We have now entered the golden post-racial age in which it is proof positive of racism to call a politician a liar. So long as the politician is a democrat and of a race different than yours. Yet if anything 2008 proved that Americans were willing and even eager to vote for a black man. But 2008 did not birth the post-racial society, it was there for a long time already.
That isn't to say that prejudice is dead. Most human beings have their prejudices, acknowledged and unacknowledged, which is what gives liberal accusations of racism such power. But most people also have long ago put aside those prejudices when it comes to working, going to school, living side by side with, and yes voting into office. We have been living in a post-racial country for some time now. The old divisions have the most power when interested parties begin playing them like an organ, because for all their talk about overcoming prejudice they are determined that we go on living in a black and white world, because it suits them. Because it gives them power.
The opposition to Obama has not come over racial issues, with only the exception in the Gates case. It has come over political issues, over the key question of how much power government can wield over people. It is in the interests of those wielding that power to frame the question as a racial one, rather than a political one, in order to delegitimize those daring to ask the question.

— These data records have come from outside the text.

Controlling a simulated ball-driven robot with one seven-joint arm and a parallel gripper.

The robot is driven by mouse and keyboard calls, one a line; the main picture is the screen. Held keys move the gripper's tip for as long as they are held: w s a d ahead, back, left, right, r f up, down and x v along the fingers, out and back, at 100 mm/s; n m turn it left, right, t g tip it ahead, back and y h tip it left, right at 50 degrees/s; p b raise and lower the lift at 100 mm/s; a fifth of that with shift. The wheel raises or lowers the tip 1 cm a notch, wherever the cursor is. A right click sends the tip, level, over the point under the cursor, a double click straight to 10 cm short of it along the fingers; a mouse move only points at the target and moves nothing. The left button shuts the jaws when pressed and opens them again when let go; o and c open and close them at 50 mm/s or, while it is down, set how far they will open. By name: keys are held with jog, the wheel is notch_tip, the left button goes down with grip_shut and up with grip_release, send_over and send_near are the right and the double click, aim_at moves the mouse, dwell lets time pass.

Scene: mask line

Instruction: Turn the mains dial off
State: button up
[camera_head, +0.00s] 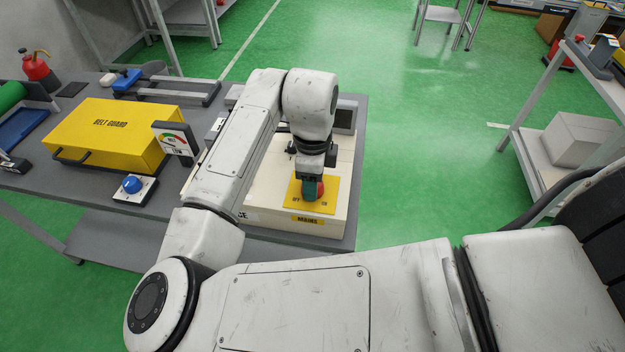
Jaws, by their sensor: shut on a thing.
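The mains dial (317,189) is a red knob on a yellow plate (295,203) marked OFF on the left and ON on the right. The plate sits on a cream box (338,212) on the grey table, with a yellow MAINS label (307,220) on its front. My gripper (312,187) points down over the dial and is shut on it. The fingers and arm hide much of the knob, so I cannot tell which way its pointer faces.
A yellow belt guard box (108,135), a gauge (175,139) and a blue knob on a small plate (132,185) stand left of the cream box. A shelf (540,165) stands at the right. The green floor between is clear.

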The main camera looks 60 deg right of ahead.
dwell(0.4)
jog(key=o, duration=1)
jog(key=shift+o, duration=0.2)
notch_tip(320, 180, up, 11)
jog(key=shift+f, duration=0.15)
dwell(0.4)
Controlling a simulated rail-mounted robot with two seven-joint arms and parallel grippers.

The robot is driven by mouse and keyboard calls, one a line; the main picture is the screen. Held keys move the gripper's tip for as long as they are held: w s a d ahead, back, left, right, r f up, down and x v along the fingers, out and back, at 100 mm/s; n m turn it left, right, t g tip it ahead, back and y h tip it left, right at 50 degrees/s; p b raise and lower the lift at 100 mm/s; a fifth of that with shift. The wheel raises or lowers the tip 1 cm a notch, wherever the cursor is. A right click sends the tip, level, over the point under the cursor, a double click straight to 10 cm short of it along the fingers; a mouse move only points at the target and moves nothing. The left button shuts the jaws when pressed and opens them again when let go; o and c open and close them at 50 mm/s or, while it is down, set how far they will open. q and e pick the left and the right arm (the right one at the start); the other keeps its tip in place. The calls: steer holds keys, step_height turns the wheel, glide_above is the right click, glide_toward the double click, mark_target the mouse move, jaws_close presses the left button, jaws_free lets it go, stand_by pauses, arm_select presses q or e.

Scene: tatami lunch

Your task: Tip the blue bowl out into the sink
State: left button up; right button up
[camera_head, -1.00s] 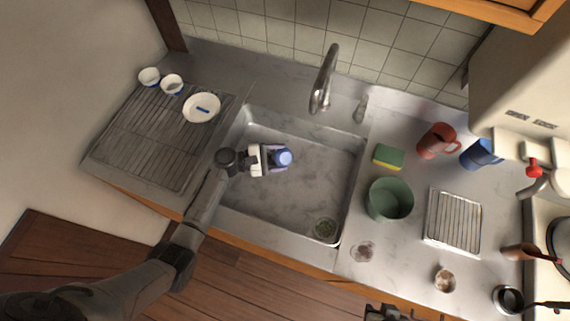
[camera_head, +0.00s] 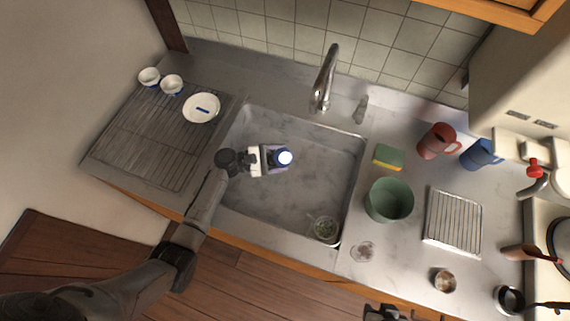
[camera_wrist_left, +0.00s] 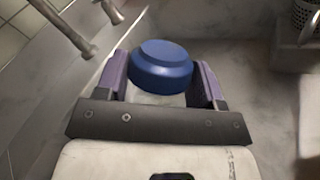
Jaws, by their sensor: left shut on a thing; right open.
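The blue bowl (camera_head: 285,157) is held over the middle of the sink (camera_head: 285,205). Its pale, bright round face with a blue edge shows in the head view. In the left wrist view the bowl (camera_wrist_left: 162,66) shows its dark blue outside and a flat round end; its inside is hidden there. My left gripper (camera_head: 276,159) is shut on the bowl, with a purple finger on each side of it in the left wrist view (camera_wrist_left: 160,88). My right gripper (camera_head: 385,314) is open at the bottom edge of the head view, partly cut off.
The faucet (camera_head: 324,85) stands behind the sink. A drain strainer (camera_head: 325,228) is in the sink's front right corner. Left is a drying rack (camera_head: 150,140) with white dishes. Right are a sponge (camera_head: 388,156), a green bowl (camera_head: 389,201), mugs and a wire rack (camera_head: 453,222).

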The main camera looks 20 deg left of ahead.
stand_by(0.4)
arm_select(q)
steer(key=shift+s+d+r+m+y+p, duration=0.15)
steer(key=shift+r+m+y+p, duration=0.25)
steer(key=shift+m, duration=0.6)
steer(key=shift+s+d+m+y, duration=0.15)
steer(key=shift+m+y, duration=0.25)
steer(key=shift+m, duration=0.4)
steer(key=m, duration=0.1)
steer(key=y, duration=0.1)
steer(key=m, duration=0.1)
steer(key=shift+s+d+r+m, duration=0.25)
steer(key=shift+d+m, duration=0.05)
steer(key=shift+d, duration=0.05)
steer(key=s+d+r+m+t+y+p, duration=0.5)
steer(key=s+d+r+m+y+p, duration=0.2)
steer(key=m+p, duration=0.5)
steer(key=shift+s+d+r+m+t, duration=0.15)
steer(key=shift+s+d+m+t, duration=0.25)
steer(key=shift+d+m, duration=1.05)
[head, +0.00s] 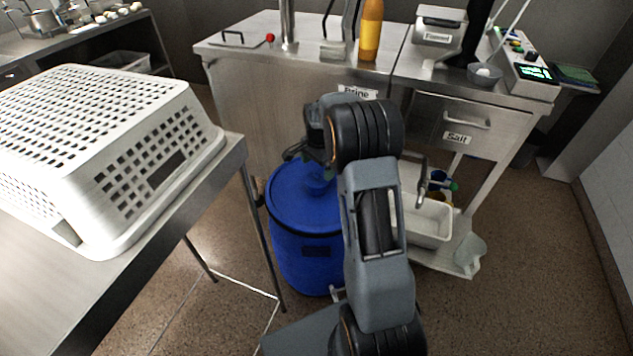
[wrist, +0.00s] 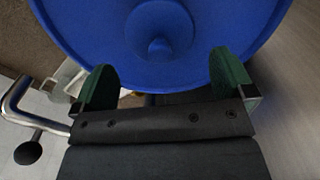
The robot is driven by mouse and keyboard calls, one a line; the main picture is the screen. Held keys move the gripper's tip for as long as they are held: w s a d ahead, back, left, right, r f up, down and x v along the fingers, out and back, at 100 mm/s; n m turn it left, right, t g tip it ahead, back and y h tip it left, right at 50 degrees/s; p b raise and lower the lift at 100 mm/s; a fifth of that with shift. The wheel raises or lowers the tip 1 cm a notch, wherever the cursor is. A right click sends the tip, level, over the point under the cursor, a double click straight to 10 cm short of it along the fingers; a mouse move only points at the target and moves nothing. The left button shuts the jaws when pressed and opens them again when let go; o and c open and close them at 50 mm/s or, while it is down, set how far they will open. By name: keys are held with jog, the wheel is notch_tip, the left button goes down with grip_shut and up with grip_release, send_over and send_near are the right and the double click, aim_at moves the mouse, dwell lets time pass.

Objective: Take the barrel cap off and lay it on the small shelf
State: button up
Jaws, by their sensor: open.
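A blue barrel (head: 308,250) stands on the floor between the left table and the steel counter. Its round blue lid fills the top of the wrist view (wrist: 215,30), with the raised blue cap (wrist: 157,45) in its middle. In the head view the cap (head: 318,183) is partly hidden by my arm. My gripper (wrist: 165,82) is open and empty, its two green fingers apart, with the cap ahead of them and between their lines. In the head view my gripper (head: 308,153) is above the barrel. I cannot tell for certain which surface is the small shelf.
An upturned white perforated basket (head: 85,160) sits on the left table. The steel counter (head: 330,60) holds an orange bottle (head: 370,30) and a scale (head: 525,65). A low shelf under it (head: 455,258) holds a white bin (head: 428,222). Floor is clear at right.

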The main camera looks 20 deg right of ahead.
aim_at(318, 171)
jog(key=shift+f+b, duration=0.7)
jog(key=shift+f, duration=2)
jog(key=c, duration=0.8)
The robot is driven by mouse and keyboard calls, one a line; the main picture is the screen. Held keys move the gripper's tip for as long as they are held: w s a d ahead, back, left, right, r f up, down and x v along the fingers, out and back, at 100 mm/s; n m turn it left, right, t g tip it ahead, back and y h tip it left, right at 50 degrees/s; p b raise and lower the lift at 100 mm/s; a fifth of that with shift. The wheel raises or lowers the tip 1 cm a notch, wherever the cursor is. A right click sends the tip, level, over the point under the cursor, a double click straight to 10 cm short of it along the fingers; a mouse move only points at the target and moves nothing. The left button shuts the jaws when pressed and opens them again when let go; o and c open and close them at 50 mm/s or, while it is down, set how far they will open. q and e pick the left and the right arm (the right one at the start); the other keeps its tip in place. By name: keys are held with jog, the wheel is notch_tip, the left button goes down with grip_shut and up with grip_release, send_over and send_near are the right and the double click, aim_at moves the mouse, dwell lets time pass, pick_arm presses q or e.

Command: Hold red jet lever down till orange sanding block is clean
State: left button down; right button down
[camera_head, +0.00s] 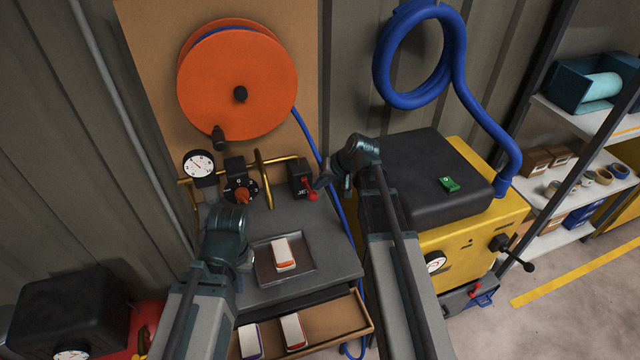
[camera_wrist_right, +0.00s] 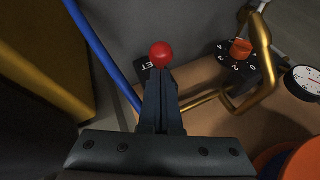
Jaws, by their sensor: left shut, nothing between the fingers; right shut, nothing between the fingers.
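The red jet lever (camera_head: 311,195) sticks out from a black box marked JET (camera_head: 301,171) on the brass pipe. My right gripper (camera_head: 322,184) is shut and empty, with its tips right at the lever. In the right wrist view the lever's red knob (camera_wrist_right: 161,54) is just beyond the shut fingertips (camera_wrist_right: 160,72); I cannot tell if they touch. The orange sanding block (camera_head: 284,257) lies in a shallow metal tray (camera_head: 304,275) on the grey bench, its top mostly whitish with orange at the near end. My left gripper (camera_head: 246,262) is shut and empty beside the tray's left edge.
A dial with an orange knob (camera_head: 243,194) and a gauge (camera_head: 199,167) sit left of the lever. An open drawer (camera_head: 345,325) below holds other blocks. A yellow machine (camera_head: 480,235) stands at right. A blue hose (camera_head: 312,138) runs behind the bench.

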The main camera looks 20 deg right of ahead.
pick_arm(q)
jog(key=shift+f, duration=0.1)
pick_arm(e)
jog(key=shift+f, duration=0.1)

It is in their interest to play the race card, because then instead of being forced to explain their misconduct, they can successfully force their critics to account for that invisible "boy" at the end of a sentence.
Criticizing the government is not a hate crime, being suspicious of politicians is a great American tradition and the essence of democracy, and opposing Obama is not a hate crime. Much as the talking heads and the op ed writers may try to spin dissent as racism, dissent is not racism, it is simply dissent. Without the right to dissent, there would be no civil rights movement. Without the right to dissent, there will be no America.